Acórdão nº 1622/04.6TBEVR.E1.S1 de Supremo Tribunal de Justiça (Portugal), 11 de Setembro de 2012

Magistrado ResponsávelSALAZAR CASANOVA
Data da Resolução11 de Setembro de 2012
EmissorSupremo Tribunal de Justiça (Portugal)

N.º 1622/04.6TBEVR.E1.S1[1] Acordam no Supremo Tribunal de Justiça 1.

AA, residente na ..., ... intentou no dia 14-9-2004 ação declarativa com processo ordinário contra BB, residente na Rua de ..., n.º…, Évora pedindo o seguinte: - Que se declare cessada a obrigação alimentar que incumbia ao A. a favor da ré na decorrência do acordo homologado e descrito nos itens 8, 9 e 10 da petição no âmbito do acordo de divórcio decretado entre os mesmos autor e ré.

- Que se condene a ré a assim o reconhecer.

  1. O pedido veio a ser objeto de ampliação (ver fls. 766) nos seguintes termos: - Que se reconheça e condene e ré a reconhecer que cessa para o autor a obrigação de manutenção em vigor do contrato de seguro referido no artigo 3.º desta peça onde se refere o seguinte: " ora, ocorreu que na sentença proferida pelo Tribunal Civil do Distrito de Lausanne, revista com êxito no âmbito dos autos que sob o n.º 6713 correu termos pela sexta secção do Tribunal da Relação de Lisboa, ficou estabelecido que o aqui autor condenado a celebrar contrato de seguro no montante de 85.000 francos suíços em ordem a, no plano de vida, assegurar os rendimentos alimentícios da ré na hipótese de decesso".

  2. Nos supra mencionados artigos 8-9-10-11 da petição referiu o autor: 8- Atualmente a pensão alimentar que vem sendo paga pelo autor é equivalente a 2398€ (dois mil trezentos e noventa e oito euros mensais) 9- Para além da indicada pensão alimentar mensal (1856€) o autor também despende anualmente em impostos cantonal e comunal a quantia de 3450€ (três mil quatrocentos e cinquenta euros) anual, relativos aos imóveis adjudicados à ré, bem como a contribuição autárquica anual no montante de 260€ (duzentos e sessenta euros) e ainda o imposto federal direto com a mesma incidência imobiliária no montante anual de 220€ (duzentos e vinte euros) 10- Acresce ainda a quantia de 2573€ (dois mil quinhentos e setenta e três euros) anuais que a título de despesas de condomínio paga o autor pela ré em razão dos imóveis que lhe foram adjudicados e já acima referidos.

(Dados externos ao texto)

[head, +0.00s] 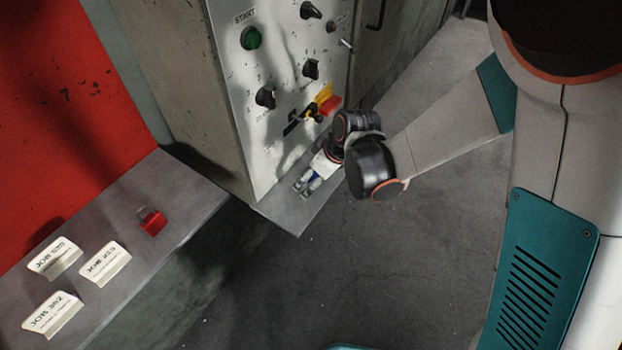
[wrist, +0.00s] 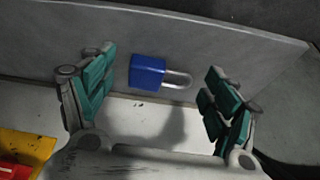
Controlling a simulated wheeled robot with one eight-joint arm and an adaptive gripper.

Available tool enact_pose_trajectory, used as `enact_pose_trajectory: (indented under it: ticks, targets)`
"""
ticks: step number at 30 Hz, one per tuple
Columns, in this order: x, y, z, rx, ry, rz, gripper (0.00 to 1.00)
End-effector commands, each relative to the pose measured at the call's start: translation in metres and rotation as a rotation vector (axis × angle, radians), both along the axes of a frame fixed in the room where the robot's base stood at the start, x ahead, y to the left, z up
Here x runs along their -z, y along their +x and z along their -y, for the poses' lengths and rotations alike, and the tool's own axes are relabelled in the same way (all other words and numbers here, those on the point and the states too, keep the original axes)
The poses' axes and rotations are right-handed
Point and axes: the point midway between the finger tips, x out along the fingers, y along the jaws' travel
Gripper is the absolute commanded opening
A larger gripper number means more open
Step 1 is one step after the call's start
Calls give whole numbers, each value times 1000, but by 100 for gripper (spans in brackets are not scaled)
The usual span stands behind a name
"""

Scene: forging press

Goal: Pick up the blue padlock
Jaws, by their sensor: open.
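The blue padlock (wrist: 147,72) shows in the wrist view, with its silver shackle pointing right. It lies on a grey ledge (wrist: 235,40), between the two teal-padded fingers of my gripper (wrist: 161,73). The gripper is open, with a gap on each side of the padlock. In the head view my gripper (head: 306,186) is low over the small ledge at the foot of the control panel. A small blue patch shows by the fingers there, too small to make out clearly.
A control panel (head: 285,95) with knobs, a green START button (head: 251,38) and a yellow-and-red switch (head: 324,104) rises beside my gripper. A red padlock (head: 152,222) and several job cards (head: 105,264) lie on the left ledge. Bare floor lies below.

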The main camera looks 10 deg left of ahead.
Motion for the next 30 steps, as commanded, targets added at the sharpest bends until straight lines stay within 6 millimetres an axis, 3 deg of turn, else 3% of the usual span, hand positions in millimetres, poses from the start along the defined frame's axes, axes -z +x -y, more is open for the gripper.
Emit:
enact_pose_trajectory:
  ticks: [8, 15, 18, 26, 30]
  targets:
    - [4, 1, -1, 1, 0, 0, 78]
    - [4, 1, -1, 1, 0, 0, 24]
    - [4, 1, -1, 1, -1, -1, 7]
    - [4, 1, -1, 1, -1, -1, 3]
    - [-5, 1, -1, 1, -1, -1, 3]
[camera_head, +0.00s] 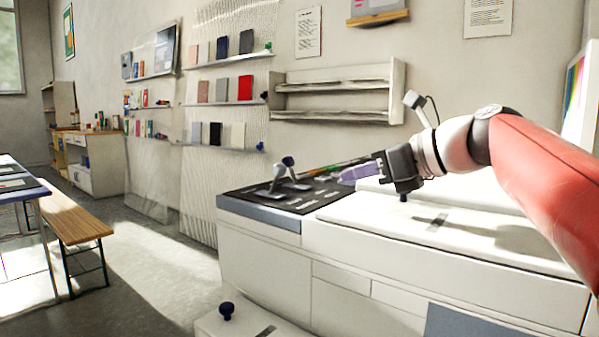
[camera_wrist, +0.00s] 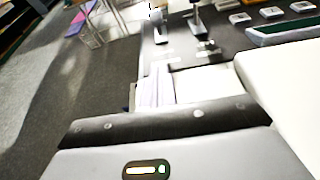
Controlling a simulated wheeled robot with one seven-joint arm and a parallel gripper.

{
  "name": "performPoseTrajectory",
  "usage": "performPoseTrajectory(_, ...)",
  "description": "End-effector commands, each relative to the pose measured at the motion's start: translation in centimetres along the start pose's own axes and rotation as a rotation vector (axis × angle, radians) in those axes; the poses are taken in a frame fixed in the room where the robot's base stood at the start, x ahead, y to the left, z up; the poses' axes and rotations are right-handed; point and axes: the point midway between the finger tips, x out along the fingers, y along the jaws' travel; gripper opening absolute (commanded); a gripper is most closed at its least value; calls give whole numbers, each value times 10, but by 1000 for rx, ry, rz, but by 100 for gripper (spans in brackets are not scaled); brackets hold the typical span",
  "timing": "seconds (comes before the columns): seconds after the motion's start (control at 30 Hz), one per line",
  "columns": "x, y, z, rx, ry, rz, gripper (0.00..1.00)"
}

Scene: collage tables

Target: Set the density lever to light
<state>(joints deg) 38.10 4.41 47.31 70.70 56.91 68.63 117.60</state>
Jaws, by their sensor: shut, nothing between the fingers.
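The dark control panel (camera_head: 305,194) is on the left end of a white machine. Two levers stand on it: one with a dark blue knob (camera_head: 288,161) and one with a paler knob (camera_head: 279,169). I cannot read the labels, so which is the density lever and its setting are unclear. My gripper (camera_head: 343,176), with purple fingers, is shut and empty. It appears to the right of the levers, apart from them. In the wrist view, the levers show at the top (camera_wrist: 195,20), beyond the pale fingers (camera_wrist: 172,88).
A wall shelf (camera_head: 335,90) is behind. Open floor (camera_head: 160,262) and a bench (camera_head: 72,225) are left.

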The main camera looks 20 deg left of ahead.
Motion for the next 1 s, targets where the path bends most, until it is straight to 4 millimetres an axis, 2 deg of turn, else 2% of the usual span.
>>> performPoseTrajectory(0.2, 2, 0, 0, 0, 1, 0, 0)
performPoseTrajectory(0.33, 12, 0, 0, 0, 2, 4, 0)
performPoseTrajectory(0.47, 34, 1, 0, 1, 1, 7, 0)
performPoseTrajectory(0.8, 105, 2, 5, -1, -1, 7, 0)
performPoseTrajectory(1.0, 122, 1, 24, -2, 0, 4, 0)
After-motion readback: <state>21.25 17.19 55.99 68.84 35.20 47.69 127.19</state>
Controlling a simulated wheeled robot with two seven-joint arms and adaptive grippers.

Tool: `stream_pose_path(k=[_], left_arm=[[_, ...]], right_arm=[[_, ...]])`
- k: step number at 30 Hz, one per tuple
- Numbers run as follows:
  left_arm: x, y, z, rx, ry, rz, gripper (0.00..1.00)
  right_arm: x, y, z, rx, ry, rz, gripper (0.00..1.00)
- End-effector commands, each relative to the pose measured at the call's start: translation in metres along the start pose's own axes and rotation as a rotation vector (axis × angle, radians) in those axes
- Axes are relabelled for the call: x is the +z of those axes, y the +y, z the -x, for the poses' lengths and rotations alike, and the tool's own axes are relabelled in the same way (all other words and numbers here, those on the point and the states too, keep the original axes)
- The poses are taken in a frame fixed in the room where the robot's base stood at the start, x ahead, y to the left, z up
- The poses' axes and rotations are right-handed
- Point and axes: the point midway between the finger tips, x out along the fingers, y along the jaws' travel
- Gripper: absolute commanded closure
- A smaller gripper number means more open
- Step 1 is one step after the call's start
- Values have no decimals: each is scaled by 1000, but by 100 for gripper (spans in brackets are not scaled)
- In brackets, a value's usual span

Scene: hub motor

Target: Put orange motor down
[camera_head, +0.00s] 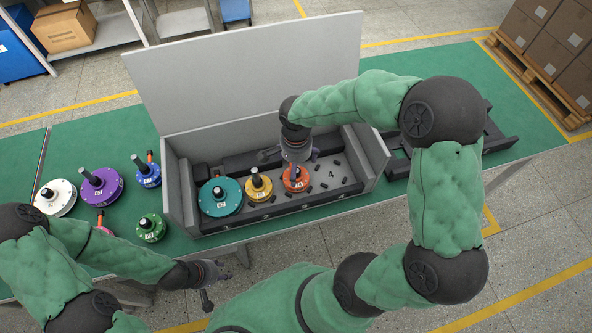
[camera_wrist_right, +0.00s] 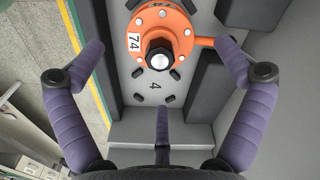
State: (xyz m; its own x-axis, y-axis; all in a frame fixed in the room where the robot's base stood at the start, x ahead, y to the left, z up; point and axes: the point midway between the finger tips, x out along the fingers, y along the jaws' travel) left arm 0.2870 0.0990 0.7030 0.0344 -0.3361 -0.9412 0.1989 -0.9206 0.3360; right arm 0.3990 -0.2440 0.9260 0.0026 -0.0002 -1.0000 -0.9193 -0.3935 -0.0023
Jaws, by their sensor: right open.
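The orange motor (camera_head: 296,186) rests in the grey box (camera_head: 178,185), right of the yellow motor (camera_head: 258,190) and near a floor marked 4. In the right wrist view the orange motor (camera_wrist_right: 147,19) shows a 74 label, a dark central shaft and an orange arm to the right.
A teal motor (camera_head: 220,197) is also in the box. White (camera_head: 55,198), purple (camera_head: 103,186), blue (camera_head: 147,174) and green (camera_head: 152,228) motors stand on the green table to the left. The box's tall lid (camera_head: 250,75) stands open behind. A dark tray (camera_head: 490,140) lies at right.

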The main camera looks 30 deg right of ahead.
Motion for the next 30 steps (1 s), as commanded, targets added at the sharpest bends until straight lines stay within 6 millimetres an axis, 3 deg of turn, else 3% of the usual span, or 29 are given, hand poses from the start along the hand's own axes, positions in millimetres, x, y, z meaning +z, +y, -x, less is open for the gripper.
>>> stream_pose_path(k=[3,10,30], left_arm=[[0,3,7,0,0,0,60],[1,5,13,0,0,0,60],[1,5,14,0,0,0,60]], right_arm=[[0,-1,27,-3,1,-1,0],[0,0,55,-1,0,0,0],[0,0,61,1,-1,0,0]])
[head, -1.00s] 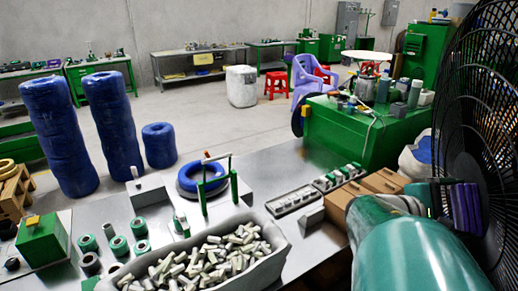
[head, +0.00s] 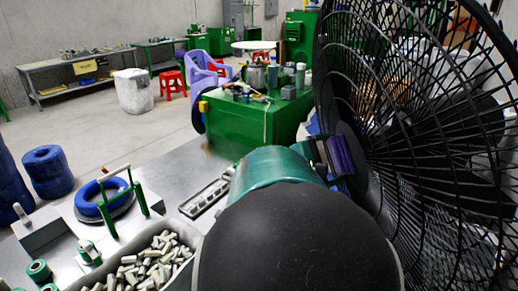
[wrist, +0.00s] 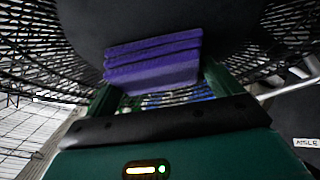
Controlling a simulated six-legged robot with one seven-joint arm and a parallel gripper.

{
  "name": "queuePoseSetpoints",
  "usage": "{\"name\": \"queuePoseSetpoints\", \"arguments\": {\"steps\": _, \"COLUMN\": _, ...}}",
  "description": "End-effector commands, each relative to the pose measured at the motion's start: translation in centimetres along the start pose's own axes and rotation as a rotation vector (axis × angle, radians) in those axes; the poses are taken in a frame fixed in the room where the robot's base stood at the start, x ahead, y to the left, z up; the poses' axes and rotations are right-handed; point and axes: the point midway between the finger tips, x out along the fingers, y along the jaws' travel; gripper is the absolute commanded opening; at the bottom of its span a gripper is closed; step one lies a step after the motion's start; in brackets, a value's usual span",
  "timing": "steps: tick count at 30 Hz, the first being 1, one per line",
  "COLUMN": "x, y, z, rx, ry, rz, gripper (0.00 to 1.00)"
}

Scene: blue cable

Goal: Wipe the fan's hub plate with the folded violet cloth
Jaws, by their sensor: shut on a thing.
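The folded violet cloth (head: 341,154) is held between the fingers of my gripper (head: 325,158). In the wrist view the cloth (wrist: 152,60) shows as stacked violet layers between the two green fingers of my gripper (wrist: 155,90). The fan's hub plate (wrist: 230,25) is the broad dark disc behind the cloth. In the head view the hub plate (head: 364,165) shows edge-on, just right of the cloth. The cloth lies at or very close to the plate; contact cannot be told for sure. My arm hides part of the bench below.
The black wire fan cage (head: 430,110) fills the right side around the hub. A grey bin of metal pieces (head: 185,235), a blue ring (head: 100,198) and a slotted tray (head: 205,198) are on the bench. A green cabinet (head: 250,120) stands behind.

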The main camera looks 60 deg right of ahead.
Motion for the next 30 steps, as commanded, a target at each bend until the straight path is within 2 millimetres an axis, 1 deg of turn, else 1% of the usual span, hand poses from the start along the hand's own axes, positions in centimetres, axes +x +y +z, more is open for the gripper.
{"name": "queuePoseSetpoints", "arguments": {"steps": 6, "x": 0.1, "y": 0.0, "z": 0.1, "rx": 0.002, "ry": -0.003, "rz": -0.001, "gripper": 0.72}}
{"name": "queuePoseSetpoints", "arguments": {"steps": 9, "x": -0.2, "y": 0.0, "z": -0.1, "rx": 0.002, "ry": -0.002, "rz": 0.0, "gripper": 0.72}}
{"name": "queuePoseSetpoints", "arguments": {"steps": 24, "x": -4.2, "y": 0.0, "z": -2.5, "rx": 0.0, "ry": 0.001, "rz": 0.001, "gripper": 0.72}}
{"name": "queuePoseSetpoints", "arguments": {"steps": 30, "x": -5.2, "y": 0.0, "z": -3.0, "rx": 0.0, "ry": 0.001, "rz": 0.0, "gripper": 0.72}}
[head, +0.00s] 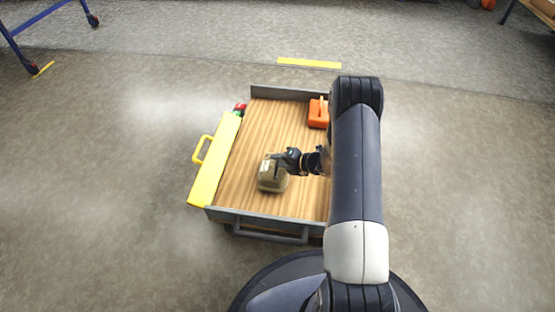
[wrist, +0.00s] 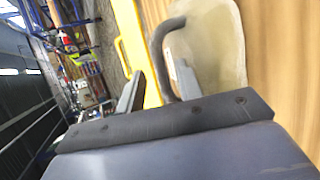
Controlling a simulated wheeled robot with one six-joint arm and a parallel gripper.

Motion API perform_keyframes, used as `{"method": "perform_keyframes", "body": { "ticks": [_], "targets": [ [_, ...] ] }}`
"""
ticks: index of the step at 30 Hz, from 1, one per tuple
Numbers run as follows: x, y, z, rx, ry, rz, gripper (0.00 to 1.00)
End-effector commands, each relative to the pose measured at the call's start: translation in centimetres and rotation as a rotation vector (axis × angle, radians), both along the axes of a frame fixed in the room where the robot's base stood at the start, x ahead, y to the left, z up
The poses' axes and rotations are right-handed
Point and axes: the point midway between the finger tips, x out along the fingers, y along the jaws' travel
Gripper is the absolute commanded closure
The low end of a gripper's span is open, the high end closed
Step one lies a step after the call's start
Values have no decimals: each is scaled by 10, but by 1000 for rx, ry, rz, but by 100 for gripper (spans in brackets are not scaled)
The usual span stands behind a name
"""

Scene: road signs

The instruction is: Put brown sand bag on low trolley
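The brown sand bag (head: 271,178) is a small khaki-brown block with a pale label. It appears to rest on the wooden deck of the low trolley (head: 262,125), towards its near left part. My gripper (head: 287,160) is at the bag's top. In the wrist view, the bag (wrist: 215,40) fills the upper right, with a dark curved handle. My gripper's two grey fingers (wrist: 158,88) stand apart, with the handle between them, closer to the right finger. The bag's underside is hidden.
An orange object (head: 318,113) sits at the deck's far right. My arm covers the trolley's right side. Floor to the left is clear.

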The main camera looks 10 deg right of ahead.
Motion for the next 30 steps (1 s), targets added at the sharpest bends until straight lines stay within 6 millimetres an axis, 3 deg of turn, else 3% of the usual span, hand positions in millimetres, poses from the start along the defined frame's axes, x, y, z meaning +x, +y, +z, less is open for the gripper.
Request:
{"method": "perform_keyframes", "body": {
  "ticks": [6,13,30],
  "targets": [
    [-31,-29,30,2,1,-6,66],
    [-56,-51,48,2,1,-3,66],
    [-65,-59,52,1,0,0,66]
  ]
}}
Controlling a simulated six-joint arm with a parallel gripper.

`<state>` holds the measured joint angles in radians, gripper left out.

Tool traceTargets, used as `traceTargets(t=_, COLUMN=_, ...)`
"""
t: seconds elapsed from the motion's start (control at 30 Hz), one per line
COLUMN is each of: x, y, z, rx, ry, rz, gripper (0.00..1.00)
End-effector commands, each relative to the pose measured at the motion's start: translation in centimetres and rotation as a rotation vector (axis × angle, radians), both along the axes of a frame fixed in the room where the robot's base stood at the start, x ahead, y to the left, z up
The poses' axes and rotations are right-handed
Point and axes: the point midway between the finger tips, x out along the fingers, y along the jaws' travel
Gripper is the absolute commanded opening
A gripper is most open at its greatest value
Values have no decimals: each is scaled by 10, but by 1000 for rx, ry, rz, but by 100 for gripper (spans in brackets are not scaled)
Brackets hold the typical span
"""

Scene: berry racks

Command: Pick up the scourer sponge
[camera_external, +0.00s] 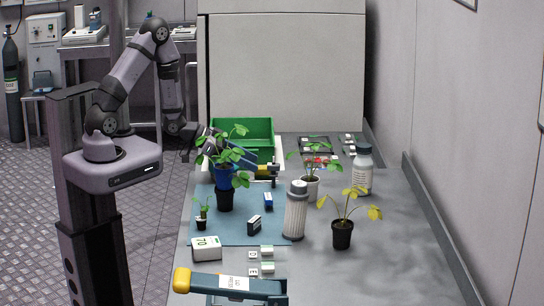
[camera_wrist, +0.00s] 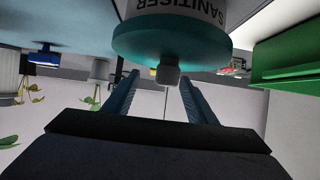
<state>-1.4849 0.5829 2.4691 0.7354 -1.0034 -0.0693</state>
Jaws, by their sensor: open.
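I cannot tell for sure which item is the scourer sponge. A small blue block (camera_external: 268,200) lies on the blue mat (camera_external: 218,231), and a dark block with a pale face (camera_external: 254,225) lies nearer the front of the mat. A blue block also shows at the left of the wrist view (camera_wrist: 43,57). My gripper (camera_wrist: 158,76) is open, with its two blue fingers apart. A bottle marked SANITISER (camera_wrist: 168,38), with a teal end and a grey knob, shows upside down just beyond the fingertips. In the outside view, plant leaves partly hide my gripper above the mat's far part.
A green crate (camera_external: 243,126) stands at the back left. Potted plants stand around the mat, one yellow-leaved in a black pot (camera_external: 342,234). A ribbed white cylinder (camera_external: 295,215) and a white bottle (camera_external: 363,171) stand to the right. The front right bench is clear.

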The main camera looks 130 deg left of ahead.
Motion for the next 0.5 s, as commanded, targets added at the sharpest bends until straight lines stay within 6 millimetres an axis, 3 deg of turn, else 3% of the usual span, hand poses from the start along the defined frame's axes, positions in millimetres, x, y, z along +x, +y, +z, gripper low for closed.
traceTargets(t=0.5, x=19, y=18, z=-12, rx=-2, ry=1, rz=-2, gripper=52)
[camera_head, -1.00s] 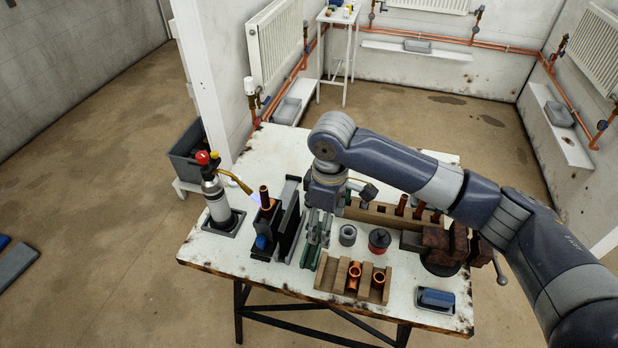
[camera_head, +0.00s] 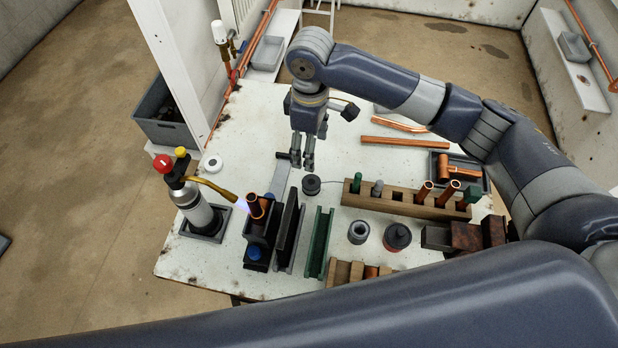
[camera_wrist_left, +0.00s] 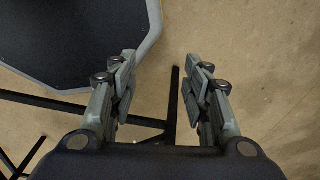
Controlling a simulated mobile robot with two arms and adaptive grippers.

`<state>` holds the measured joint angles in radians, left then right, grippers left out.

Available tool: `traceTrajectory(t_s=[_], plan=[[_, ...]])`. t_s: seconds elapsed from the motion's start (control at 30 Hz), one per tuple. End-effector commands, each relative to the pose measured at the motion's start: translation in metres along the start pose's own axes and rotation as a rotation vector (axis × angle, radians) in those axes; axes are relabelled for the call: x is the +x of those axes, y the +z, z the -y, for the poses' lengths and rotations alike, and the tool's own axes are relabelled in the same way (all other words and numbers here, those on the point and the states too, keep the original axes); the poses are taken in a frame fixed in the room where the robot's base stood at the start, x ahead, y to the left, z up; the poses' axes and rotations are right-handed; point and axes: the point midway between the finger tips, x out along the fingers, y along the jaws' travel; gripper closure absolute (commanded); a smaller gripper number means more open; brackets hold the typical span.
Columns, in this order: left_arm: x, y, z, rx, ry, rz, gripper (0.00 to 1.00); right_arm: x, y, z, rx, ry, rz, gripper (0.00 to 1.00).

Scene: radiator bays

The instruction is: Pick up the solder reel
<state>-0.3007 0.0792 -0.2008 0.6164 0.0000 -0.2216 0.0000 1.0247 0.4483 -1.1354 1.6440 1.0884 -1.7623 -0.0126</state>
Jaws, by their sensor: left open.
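The solder reel appears to be the small dark spool (camera_head: 311,184) with a thin wire running right from it. It stands on the white bench (camera_head: 245,122), left of the wooden rack. My right gripper (camera_head: 302,163) points down just behind and above the reel, apart from it and with nothing seen in it. Its finger gap is too small and oblique to judge.
A torch (camera_head: 191,203) with a glowing tip stands left of the reel. A green channel (camera_head: 318,243) and dark upright plates (camera_head: 289,236) are in front. The wooden rack (camera_head: 405,203), grey ring (camera_head: 358,232) and dark red-banded tin (camera_head: 397,237) lie right. The bench behind is mostly clear.

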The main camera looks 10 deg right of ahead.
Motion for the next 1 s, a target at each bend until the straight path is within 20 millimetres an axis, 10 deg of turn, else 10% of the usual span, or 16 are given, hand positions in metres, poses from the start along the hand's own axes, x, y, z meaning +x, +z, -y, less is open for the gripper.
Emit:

    11- Deste modo, a responsabilidade global do autor a favor da ré atinge o montante de 28.775€ (vinte e oito mil setecentos e setenta e cinco euros) por ano e que se objetivam em prestação alimentar que incumbe ao autor pagar.

  3. Alegou o A. que o seu casamento contraído com a ré em 20-10-1965 foi dissolvido por divórcio por sentença de 24-6-1993 proferida pelo Tribunal Civil de Lausanne, sentença revista e confirmada em 3-3-1994, transitada em julgado em 17-3-1994.

  4. Por sentença de 24-6-1993, transitada em julgado em 13-7-1993 proferida pelo Tribunal Cível do Distrito de Lausanne, revista e confirmada por acórdão do Tribunal da Relação de Lisboa transitado em julgado em 17-3-1994, foi homologado o acordo assinado pelas partes no dia 31-3-1993 segundo o qual " a partir do trânsito em julgado da sentença, AA contribuirá para o sustento de CC através de uma renda vitalícia mensal, de acordo com o artigo 153.º/1, alínea 1 do Código Civil, de 2850 francos. Correspondendo ao índice suíço de preços ao consumo do mês em curso em que a sentença transitar em julgado, o montante da renda supracitada será adaptado ao dito índice a 1 de janeiro de cada ano, tendo por base o índice em 30 de novembro precedente, desde 1 de janeiro de 1994,inclusive; e na medida em que os rendimentos de AA se adaptem também às variações do custo de vida".

    6.

    Consta ainda da sentença homologatória que AA " contratará, o mais tardar até ao dia do trânsito em julgado da sentença, uma apólice de seguro contra todos os riscos num montante de 85.000 francos (oitenta e cinco mil) que será também garantia junto da Union des Banques Suisses em garantia do saldo da dívida hipotecária supracitada" (fls. 38).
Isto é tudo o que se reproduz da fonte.